**TASK STATEMENT**
Copy exactly the lines from the line containing "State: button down" to the line containing "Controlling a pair", both lines included, and omit any pictures.

[BEGIN DATASET EXCERPTS]

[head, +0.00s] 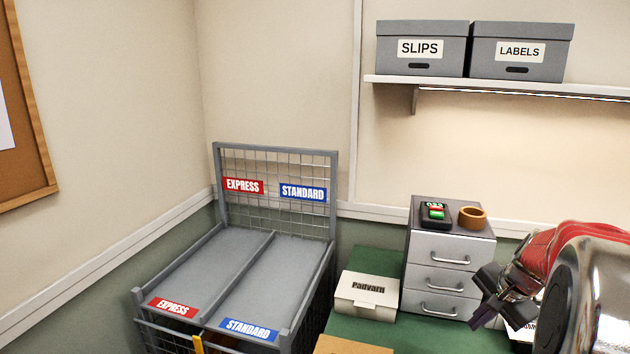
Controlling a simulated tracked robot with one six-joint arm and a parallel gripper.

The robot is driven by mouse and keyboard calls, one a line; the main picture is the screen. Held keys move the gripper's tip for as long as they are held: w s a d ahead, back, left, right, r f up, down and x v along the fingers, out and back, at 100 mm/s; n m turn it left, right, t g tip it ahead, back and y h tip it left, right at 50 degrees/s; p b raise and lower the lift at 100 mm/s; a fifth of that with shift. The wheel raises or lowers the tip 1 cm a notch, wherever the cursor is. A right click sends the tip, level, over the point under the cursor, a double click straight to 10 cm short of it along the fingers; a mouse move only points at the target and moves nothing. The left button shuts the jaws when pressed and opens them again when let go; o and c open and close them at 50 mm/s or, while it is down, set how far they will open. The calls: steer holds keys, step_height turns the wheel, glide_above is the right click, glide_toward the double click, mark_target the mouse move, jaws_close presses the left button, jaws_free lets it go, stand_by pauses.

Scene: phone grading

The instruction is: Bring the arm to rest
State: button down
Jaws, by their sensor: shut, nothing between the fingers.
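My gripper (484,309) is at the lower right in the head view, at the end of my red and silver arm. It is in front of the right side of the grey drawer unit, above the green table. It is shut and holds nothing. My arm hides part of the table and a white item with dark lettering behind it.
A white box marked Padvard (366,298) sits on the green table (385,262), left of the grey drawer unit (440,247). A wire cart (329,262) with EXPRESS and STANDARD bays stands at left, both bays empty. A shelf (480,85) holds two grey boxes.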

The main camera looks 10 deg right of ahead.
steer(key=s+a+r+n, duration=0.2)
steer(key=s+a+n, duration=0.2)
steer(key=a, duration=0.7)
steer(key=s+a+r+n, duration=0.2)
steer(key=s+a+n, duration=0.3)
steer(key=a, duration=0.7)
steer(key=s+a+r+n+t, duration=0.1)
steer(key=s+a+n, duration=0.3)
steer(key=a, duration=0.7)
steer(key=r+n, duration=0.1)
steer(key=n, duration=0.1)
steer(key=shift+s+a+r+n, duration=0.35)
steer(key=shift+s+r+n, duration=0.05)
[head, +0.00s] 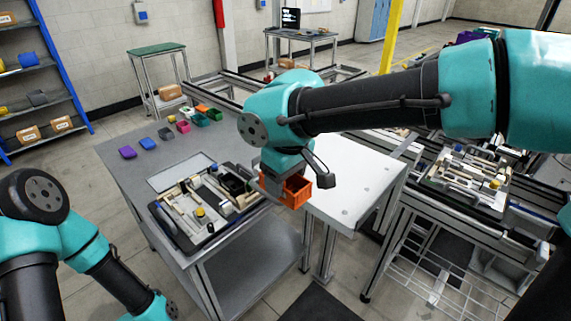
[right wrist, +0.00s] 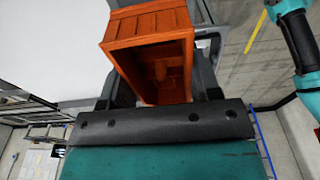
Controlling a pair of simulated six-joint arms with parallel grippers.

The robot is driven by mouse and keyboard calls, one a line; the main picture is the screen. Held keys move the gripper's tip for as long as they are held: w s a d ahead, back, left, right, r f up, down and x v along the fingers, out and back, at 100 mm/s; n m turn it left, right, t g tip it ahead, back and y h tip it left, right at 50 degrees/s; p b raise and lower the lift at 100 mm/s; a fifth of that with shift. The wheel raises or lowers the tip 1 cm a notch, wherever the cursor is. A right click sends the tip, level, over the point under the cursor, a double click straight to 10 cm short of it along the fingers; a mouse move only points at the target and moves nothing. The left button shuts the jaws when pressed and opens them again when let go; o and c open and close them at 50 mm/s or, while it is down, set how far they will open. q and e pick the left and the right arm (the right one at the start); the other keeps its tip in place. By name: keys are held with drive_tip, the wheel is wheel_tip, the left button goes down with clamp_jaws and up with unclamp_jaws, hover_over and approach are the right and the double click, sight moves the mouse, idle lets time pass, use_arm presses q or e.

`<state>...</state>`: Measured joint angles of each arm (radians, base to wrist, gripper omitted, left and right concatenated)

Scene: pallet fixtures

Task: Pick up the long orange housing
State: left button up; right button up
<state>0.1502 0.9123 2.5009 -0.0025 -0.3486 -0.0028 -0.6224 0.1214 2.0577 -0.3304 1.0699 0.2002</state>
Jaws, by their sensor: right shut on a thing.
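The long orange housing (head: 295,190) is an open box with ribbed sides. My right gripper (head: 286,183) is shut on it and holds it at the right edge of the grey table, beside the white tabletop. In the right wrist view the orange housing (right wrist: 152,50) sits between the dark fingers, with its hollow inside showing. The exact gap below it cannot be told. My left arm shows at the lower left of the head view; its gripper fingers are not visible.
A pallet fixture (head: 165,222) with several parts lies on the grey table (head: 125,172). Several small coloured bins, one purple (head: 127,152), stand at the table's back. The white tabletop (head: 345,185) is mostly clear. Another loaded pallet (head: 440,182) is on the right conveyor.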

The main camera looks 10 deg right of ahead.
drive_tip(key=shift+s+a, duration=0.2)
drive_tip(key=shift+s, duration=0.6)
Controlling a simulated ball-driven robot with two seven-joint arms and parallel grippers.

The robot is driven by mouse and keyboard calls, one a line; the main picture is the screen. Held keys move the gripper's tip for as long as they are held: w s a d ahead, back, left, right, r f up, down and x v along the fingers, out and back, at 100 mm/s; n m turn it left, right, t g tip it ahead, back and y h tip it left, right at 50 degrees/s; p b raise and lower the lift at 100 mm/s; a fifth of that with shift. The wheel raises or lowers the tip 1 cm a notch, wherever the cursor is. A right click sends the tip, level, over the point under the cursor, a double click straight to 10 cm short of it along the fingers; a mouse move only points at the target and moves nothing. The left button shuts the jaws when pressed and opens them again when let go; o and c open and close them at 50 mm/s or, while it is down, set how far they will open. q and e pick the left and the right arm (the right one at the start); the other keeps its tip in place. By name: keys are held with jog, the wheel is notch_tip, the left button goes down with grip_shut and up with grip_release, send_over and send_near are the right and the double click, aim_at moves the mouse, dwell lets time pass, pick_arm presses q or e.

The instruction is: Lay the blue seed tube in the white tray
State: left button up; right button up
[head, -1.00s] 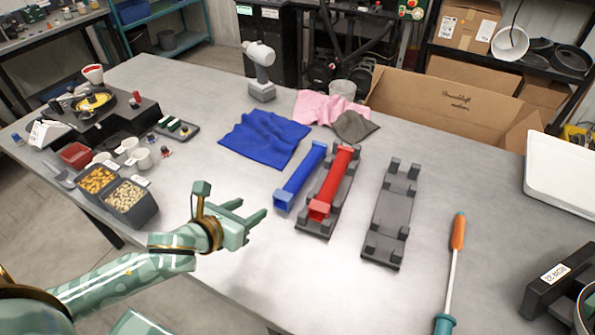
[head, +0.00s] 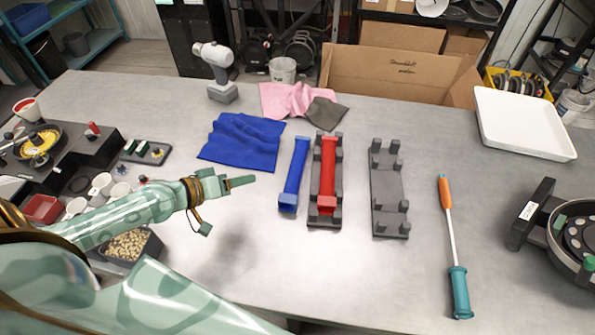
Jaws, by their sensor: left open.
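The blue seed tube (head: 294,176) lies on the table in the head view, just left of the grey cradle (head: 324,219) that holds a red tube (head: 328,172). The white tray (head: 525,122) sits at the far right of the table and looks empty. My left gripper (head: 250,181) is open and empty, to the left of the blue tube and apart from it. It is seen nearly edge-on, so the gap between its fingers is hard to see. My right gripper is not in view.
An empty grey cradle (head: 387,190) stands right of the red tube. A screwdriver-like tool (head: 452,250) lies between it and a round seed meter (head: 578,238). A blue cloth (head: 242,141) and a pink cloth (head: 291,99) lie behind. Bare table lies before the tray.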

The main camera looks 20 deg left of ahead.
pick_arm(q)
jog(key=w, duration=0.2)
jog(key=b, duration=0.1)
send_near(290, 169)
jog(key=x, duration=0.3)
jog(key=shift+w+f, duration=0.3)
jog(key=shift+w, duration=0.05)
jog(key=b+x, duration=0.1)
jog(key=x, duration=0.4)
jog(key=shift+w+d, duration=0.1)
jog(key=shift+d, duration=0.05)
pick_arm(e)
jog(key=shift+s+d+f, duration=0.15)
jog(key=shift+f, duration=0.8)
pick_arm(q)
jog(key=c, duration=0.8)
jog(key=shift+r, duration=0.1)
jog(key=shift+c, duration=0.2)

[END DATASET EXCERPTS]

**COMPLETE RESPONSE**
State: button down
Jaws, by their sensor: shut, nothing between the fingers.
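My gripper (484,309) is at the lower right in the head view, at the end of my red and silver arm. It is in front of the right side of the grey drawer unit, above the green table. It is shut and holds nothing. My arm hides part of the table and a white item with dark lettering behind it.
A white box marked Padvard (366,298) sits on the green table (385,262), left of the grey drawer unit (440,247). A wire cart (329,262) with EXPRESS and STANDARD bays stands at left, both bays empty. A shelf (480,85) holds two grey boxes.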

The main camera looks 10 deg right of ahead.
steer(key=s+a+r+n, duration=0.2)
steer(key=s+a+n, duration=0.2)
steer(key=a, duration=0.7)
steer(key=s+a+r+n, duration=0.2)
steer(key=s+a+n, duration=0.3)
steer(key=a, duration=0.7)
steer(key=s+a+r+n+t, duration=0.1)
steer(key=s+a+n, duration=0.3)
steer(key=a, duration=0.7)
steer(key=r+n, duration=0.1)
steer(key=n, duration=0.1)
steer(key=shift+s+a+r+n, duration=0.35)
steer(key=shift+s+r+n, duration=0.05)
[head, +0.00s] 
[right wrist, +0.00s] 
Controlling a pair of simulated six-joint arms with parallel grippers.

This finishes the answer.